The part you don't typically learn until grad school is when the independent is continuous and the dependent is categorical, ie, in ML, a classification problem. The standard statistical methods used as foundation for these problems are logistic regression, logit/probit. It's expansion of these methods that lead to ML in the first place.

shmageggy · on Dec 13, 2016

If I'm reading this correctly, it's just wrong. Whatever the distinction between data analysis and ML might be, it is more than just whether your data and predicted quantities are discrete or continuous.

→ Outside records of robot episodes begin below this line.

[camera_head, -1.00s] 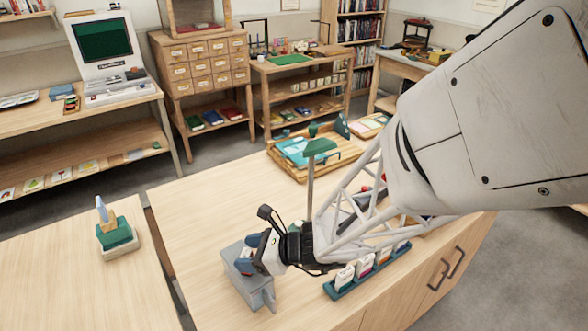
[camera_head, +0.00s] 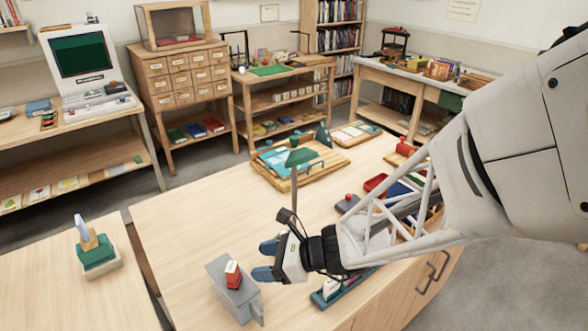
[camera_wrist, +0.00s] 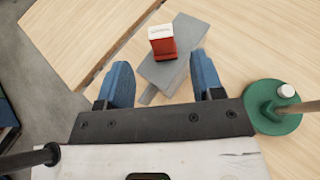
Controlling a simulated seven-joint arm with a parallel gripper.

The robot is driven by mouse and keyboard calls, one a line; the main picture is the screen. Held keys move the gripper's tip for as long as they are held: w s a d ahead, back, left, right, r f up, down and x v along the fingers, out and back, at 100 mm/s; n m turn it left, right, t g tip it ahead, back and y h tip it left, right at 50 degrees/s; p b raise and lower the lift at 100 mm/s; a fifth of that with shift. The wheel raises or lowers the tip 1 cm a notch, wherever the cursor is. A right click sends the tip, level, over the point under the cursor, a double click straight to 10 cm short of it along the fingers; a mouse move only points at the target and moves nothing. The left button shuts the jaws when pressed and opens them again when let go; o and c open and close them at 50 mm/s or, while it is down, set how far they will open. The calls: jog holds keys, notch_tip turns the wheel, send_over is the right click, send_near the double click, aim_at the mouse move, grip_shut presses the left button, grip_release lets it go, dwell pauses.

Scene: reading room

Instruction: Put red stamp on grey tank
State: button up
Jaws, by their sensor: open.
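The red stamp (camera_head: 233,274) with a white top stands upright on the top of the grey tank (camera_head: 241,301), at the front of the wooden counter. My gripper (camera_head: 266,261) is just right of and behind the stamp, with its blue fingers apart and empty. In the wrist view, the red stamp (camera_wrist: 162,42) rests on the grey tank (camera_wrist: 174,68), beyond and between the two open fingers (camera_wrist: 160,84). The stamp is clear of both fingers. My gripper hides part of the counter beside the tank.
A wooden tray (camera_head: 283,180) lies farther back. A green rack (camera_head: 332,291) sits beneath my arm.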

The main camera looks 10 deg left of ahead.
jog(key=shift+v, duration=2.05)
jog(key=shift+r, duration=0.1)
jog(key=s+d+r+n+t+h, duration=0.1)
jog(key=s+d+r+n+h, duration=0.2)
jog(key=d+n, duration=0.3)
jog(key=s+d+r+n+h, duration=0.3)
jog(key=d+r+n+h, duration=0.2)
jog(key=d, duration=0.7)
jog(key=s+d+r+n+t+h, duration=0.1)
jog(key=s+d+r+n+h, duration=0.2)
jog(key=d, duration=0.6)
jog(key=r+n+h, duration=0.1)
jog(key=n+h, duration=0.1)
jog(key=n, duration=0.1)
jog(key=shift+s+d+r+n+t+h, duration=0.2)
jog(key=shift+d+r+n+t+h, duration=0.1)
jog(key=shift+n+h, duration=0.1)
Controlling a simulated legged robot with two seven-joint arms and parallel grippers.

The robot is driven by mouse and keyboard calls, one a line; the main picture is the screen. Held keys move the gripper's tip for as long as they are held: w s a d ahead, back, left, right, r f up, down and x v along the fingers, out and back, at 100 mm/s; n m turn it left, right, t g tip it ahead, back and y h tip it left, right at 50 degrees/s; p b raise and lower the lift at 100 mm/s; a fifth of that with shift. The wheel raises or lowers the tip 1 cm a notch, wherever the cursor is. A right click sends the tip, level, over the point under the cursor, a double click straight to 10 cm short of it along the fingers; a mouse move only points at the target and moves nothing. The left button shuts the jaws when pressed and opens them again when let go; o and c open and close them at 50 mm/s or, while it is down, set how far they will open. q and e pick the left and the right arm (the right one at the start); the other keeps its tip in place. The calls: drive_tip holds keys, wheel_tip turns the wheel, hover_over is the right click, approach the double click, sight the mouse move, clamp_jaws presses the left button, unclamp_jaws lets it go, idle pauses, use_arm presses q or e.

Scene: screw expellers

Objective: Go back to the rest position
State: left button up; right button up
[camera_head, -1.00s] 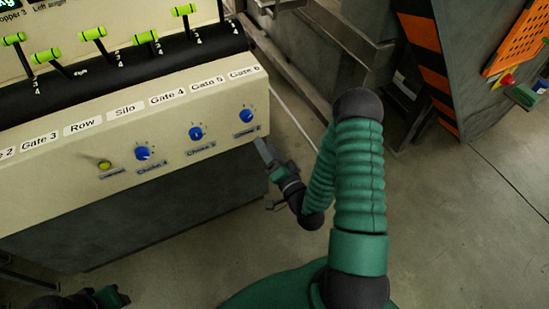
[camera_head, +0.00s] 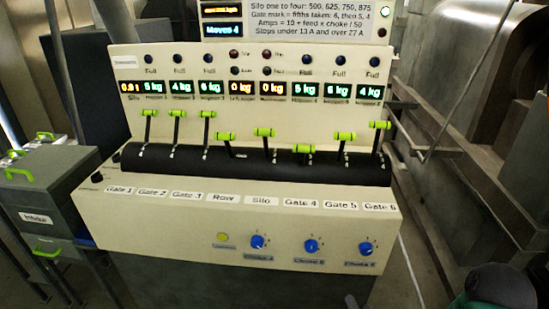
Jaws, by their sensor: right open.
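The cream control console (camera_head: 150,215) fills the middle of the head view. Only a small dark tip of my right gripper (camera_head: 350,302) shows at the bottom edge, below the console's front face and apart from the knobs; the rest of it is cut off. Its jaws are open, and I see nothing held. My right arm's dark joint and green sleeve show in the bottom right corner. My left gripper is not in view.
Levers with green handles (camera_head: 264,132) stand at differing heights along the black roll (camera_head: 250,165). Blue choke knobs (camera_head: 311,246) sit on the front face. A grey intake cabinet (camera_head: 50,190) stands left; metal machinery (camera_head: 480,130) stands right. A strip of floor shows right of the console.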

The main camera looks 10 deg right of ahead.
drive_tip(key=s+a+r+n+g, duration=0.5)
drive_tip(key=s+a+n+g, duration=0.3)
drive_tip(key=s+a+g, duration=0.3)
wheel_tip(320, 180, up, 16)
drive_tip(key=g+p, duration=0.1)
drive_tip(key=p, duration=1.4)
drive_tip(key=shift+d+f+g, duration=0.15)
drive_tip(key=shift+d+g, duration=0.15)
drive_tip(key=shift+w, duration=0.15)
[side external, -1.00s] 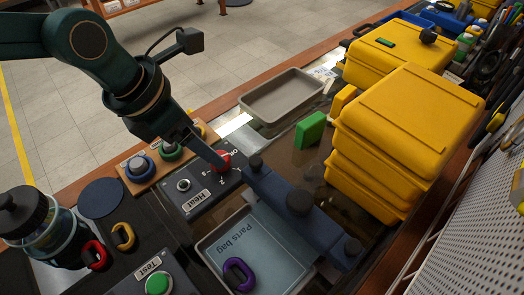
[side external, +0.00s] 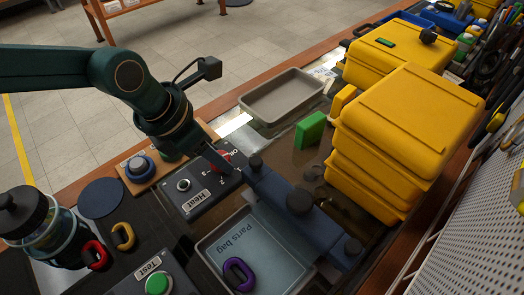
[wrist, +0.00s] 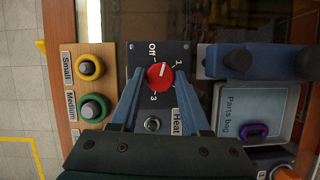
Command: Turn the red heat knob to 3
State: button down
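The red heat knob (wrist: 160,77) sits on the dark Heat panel (wrist: 143,50), which has marks Off, 1 and 3 in the wrist view. Its white pointer line points up in that view, toward the side between Off and 1. In the side view, the knob (side external: 222,158) is partly hidden by my gripper (side external: 214,160). Whether the fingertips reach down to the panel is unclear.
The Parts bag tray (side external: 225,236) holds a purple ring. Yellow cases (side external: 405,125) stand farther right.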

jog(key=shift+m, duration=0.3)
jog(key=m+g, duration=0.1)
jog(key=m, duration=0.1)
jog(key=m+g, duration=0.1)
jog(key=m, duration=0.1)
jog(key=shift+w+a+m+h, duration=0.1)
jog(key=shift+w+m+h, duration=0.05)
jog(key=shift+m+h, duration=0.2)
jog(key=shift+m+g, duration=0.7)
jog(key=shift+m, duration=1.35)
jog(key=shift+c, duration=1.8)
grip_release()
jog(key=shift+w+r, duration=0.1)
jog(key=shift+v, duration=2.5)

> Categorical Independent vs. Categorical Dependent, for example, is fairly restrictive, as makes logical sense. You may cross-tabulate, you may score likelihood based on previous observation, but obviously, because all of the data involved are non-numeric, there's no chance for regression, ANOVA, etc

If you are implying that categorical -> categorical predictions are not ML: as a counter example, natural language is a categorical (words) input that could be used to predict any number of categorical variables (parse trees, semantic categories, etc). I think it's safe to say that the field of NLP is doing machine learning.

Bartweiss · on Dec 13, 2016

Thanks for the sanity check. I read that reply, and got bogged down enough that I was worried my initial reaction of "what, that's not relevant!" was born of ignorance. Discrete/continuous is a distinction worth making, but as a hidden 'definition' for ML I really don't understand it.

nl · on Dec 13, 2016

http://www.stat.uchicago.edu/~lekheng/courses/191f09/breiman...

sidlls · on Dec 12, 2016

This mirrors my own thoughts on the matter. Especially as regards the "branding" issue.

AndrewKemendo · on Dec 12, 2016

The value added isn't in the use of ML techniques itself, it's in the hype train that fills the Valley these days: our customers see "Data Science product" and don't get that it's really basic predictive analytics under the hood. I'm not sure the product would actually sell as well as it does without that labeling.

So you are misleading your customers through omission? This is the kind of thing that makes people question anyone stating they are using ML. Those of us actually implementing ML techniques (aka training neural nets and automating processes with data) are met with unnecessary skepticism as a result.

edit: OP clarified his position since this post so take that into account when reading.

sidlls · on Dec 12, 2016

No, we actually use ML. We just don't need to, in my opinion, because the problems our products solve are more or less solvable without these techniques.

My point was that using ML, even though we don't need to, "adds value" by virtue of the hype train. We need ML to sell products, not to create them.

I do agree that this sort of arrangement lends itself to supporting skepticism around AI and ML. On the other hand I don't think that's a bad thing.

AndrewKemendo · on Dec 12, 2016

Got it. Thanks for the clarification. It is true that people are using ML where other, simpler options are available, but I wouldn't immediate discount the value of using nets for your problem. I don't know enough about your problem/implementation to speak to it really.

sidlls · on Dec 12, 2016

Yes, thanks for highlighting the deficiency in my original post. I can see it is easily interpretated as you did. I added a clarification (or what I hope is one).

lbhnact · on Dec 12, 2016

I know a few companies riding the ml/nn train. Any chance you are based in NYC?

sidlls · on Dec 12, 2016

No, in the bay area. The hype is strong here.